Am I Rudolph Arnheim?
In Anthony Lane’s article in The New Yorker this week (last week? I’m never really sure how magazine publication dates work), he repeats the growing party line that 3d is the undeniable future of movies. Now, I haven’t seen Avatar, or honestly, any of the other 3d movies in the last couple years that are such great shakes, but the truth is I have very little interest in doing so.
I’ve tried to formulate a real reason why I have such an aversion to 3d, and some of it undoubtedly has to do with the subpar, gimicky versions Lane mentions that always manage to give me a headache thanks to the regular glasses I always wear. Beyond that, though, it seems inessential, a distraction that costs more (both in actual consumer costs and time, effort and production costs) than it’s really worth.

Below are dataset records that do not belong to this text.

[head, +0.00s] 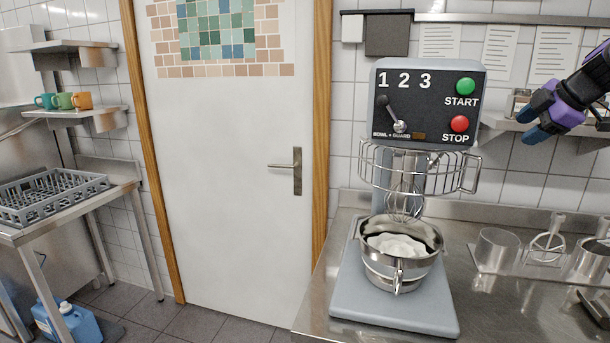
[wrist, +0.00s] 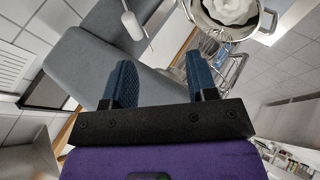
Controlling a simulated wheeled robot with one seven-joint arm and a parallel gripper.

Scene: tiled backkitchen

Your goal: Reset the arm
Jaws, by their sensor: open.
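My gripper (head: 535,120) is at the upper right in the head view, raised above the steel counter and right of the mixer. Its two blue fingers stand apart in the wrist view (wrist: 160,85), with nothing held between them. The mixer (head: 430,72) is grey, with a dark panel, a green START button (head: 466,86), a red STOP button (head: 460,123) and a lever (head: 392,116). A steel bowl (head: 388,268) with white contents stands below on the mixer base; the bowl also shows in the wrist view (wrist: 208,28).
The steel counter (head: 500,305) holds a clear container (head: 496,250) and other utensils at right. A wall shelf (head: 545,125) runs behind my gripper. A white door (head: 230,180) is left of the mixer. A grey rack (head: 50,208) and several cups (head: 64,100) are at far left.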

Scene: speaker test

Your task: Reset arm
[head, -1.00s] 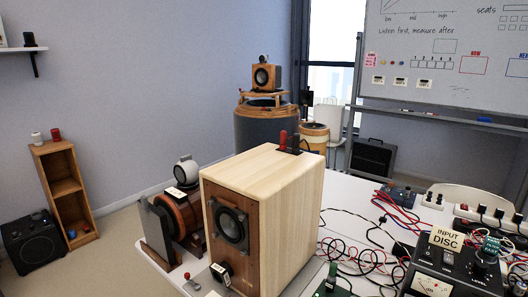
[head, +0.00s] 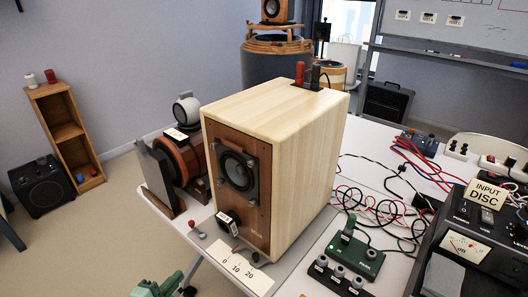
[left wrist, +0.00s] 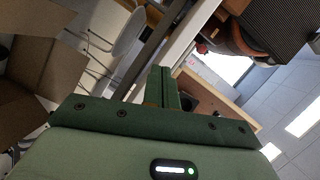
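My left gripper (head: 158,287) shows as green parts at the bottom edge of the head view, left of the table's front corner. Most of it is cut off there. In the left wrist view its two green fingers (left wrist: 163,88) lie side by side with only a thin line between them; they are shut, with nothing seen between them. My right gripper is not in view.
A wooden speaker (head: 283,150) stands on the white table (head: 372,140), with a brown round device (head: 184,160) left of it. Cables, a green box (head: 355,258) and a black meter unit (head: 462,248) fill the right side.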

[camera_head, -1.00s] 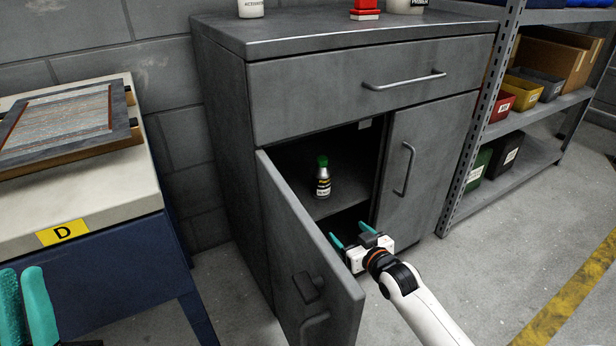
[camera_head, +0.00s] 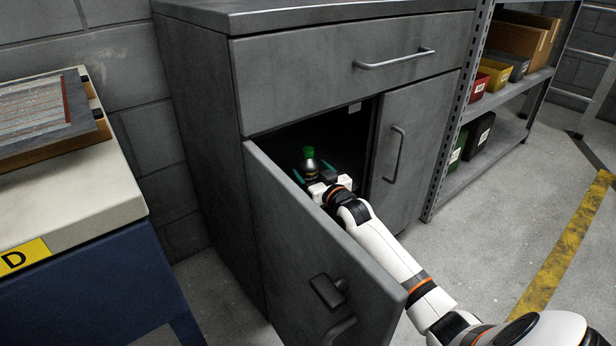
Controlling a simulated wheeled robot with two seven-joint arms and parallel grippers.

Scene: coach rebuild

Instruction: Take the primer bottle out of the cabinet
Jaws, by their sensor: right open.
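The primer bottle (camera_head: 309,163), dark with a green cap, stands upright on the shelf inside the grey cabinet (camera_head: 200,130). The cabinet's left door (camera_head: 300,245) is swung open toward me; the right door (camera_head: 402,160) is shut. My right gripper (camera_head: 312,174) is inside the opening, at the bottle, with its teal fingers open, one on each side of it. The gripper hides the bottle's lower part, and I cannot tell whether the fingers touch it. My left gripper is out of view.
The open door stands close along the left of my right arm. A bench (camera_head: 90,205) with a yellow D label is at the left. A shelf rack (camera_head: 495,150) with bins stands at the right. The floor at the right is clear.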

In this, I feel like Rudolph Arnheim who argued that the introduction of sound represented a cheapening of film art. It was already great, he argued, and it certainly didn’t need any talking to make it work. Today, that argument seems (is?) laughable. Take something as early as M. Even that early after the introduction of sound, it’s crucial in how the story is told.
So the question is: is 3d sound or is it 3d the last time? The circumstances of 3d’s introduction practically repeat its last great period — a new home entertainment system was threatening to usurp Hollywood, so the studios needed to do something to stay relevant.
Despite the hype and the investment by everyone from studios, theaters, tv manufacturers and the early-adopting consumers who are about to plunk down for a 3d tv, I honestly don’t believe, that it’s really going to catch on in any long-term sense. Maybe I’m wrong, but if I am, I fear that it’s less because we’re about to open the undiscovered artistic potential of the z-axis and more that our cinematic culture is reverting to what Tom Gunning called the “cinema of attractions.”
In fact, the only real use I can see of 3d is as a weigh-station on the road to a true holodeck, which, obviously, would be awesome.